* DATA:
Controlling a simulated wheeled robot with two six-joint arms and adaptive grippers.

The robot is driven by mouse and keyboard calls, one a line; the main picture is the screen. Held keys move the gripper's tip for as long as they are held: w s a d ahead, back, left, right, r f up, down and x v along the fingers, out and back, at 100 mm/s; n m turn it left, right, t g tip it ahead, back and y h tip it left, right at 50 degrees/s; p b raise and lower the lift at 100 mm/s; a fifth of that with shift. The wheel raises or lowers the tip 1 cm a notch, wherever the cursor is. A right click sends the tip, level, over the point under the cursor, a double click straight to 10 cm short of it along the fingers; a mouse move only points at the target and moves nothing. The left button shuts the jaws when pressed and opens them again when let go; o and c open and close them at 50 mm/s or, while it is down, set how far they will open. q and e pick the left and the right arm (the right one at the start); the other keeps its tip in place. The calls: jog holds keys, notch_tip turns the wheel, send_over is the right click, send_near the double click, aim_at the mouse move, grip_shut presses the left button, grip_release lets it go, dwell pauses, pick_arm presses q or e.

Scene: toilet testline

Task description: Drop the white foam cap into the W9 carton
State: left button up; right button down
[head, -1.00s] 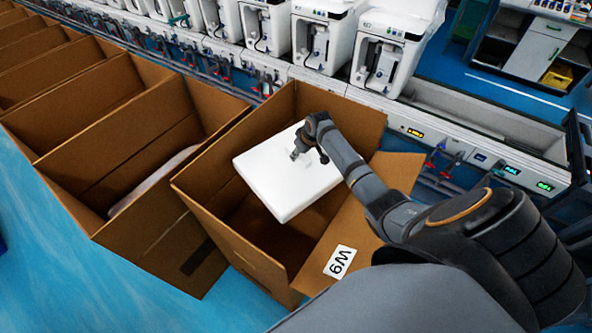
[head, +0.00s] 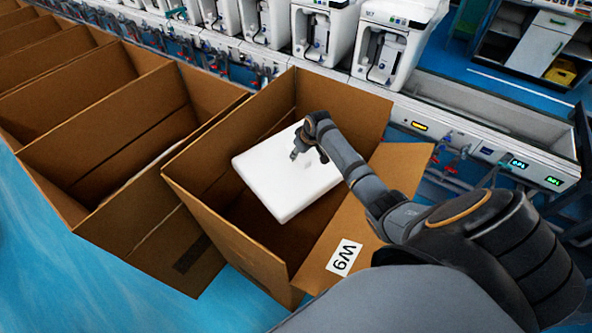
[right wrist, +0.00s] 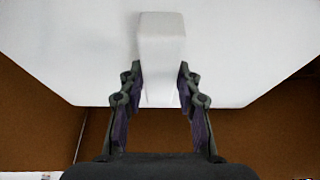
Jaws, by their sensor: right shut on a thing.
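The white foam cap (head: 283,182) is a flat white block, held tilted at the open mouth of the W9 carton. It also fills the upper part of the right wrist view (right wrist: 70,55). The W9 carton (head: 232,240) is brown and open, with a white W9 label on its front right flap. My right gripper (head: 303,150) is shut on the foam cap, its two fingers on either side of a raised white block (right wrist: 160,85) in the wrist view. I cannot tell how far the cap's lower edge is inside the carton. My left gripper is not in view.
More open brown cartons (head: 100,130) stand in a row to the left, the nearest holding something white. White toilet units (head: 393,45) line the test bench behind. The carton's right flap (head: 385,195) lies below my right arm. Blue floor (head: 60,265) is clear at lower left.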

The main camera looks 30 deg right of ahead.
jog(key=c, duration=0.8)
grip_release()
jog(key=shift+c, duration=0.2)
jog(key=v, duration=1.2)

* INSTRUCTION: Quote the data above verbatim from its first line to the line that includes "The robot is", with both boundary lines retained.

* RESULT BELOW:
Controlling a simulated wheeled robot with two six-joint arms and adaptive grippers.

The robot is driven by mouse and keyboard calls, one a line; the main picture is the screen. Held keys move the gripper's tip for as long as they are held: w s a d ahead, back, left, right, r f up, down and x v along the fingers, out and back, at 100 mm/s; n m turn it left, right, t g tip it ahead, back and y h tip it left, right at 50 degrees/s; p b raise and lower the lift at 100 mm/s; a fifth of that with shift. The wheel raises or lowers the tip 1 cm a notch, wherever the cursor is. A right click sends the tip, level, over the point under the cursor, a double click straight to 10 cm short of it along the fingers; a mouse move only points at the target and moves nothing. The left button shuts the jaws when pressed and opens them again when let go; o and c open and close them at 50 mm/s or, while it is down, set how far they will open. q and e pick the left and the right arm (the right one at the start); the other keeps its tip in place. The calls: jog holds keys, notch_tip turns the wheel, send_over is the right click, send_near the double click, aim_at the mouse move, grip_shut presses the left button, grip_release lets it go, dwell pauses, pick_arm presses q or e.

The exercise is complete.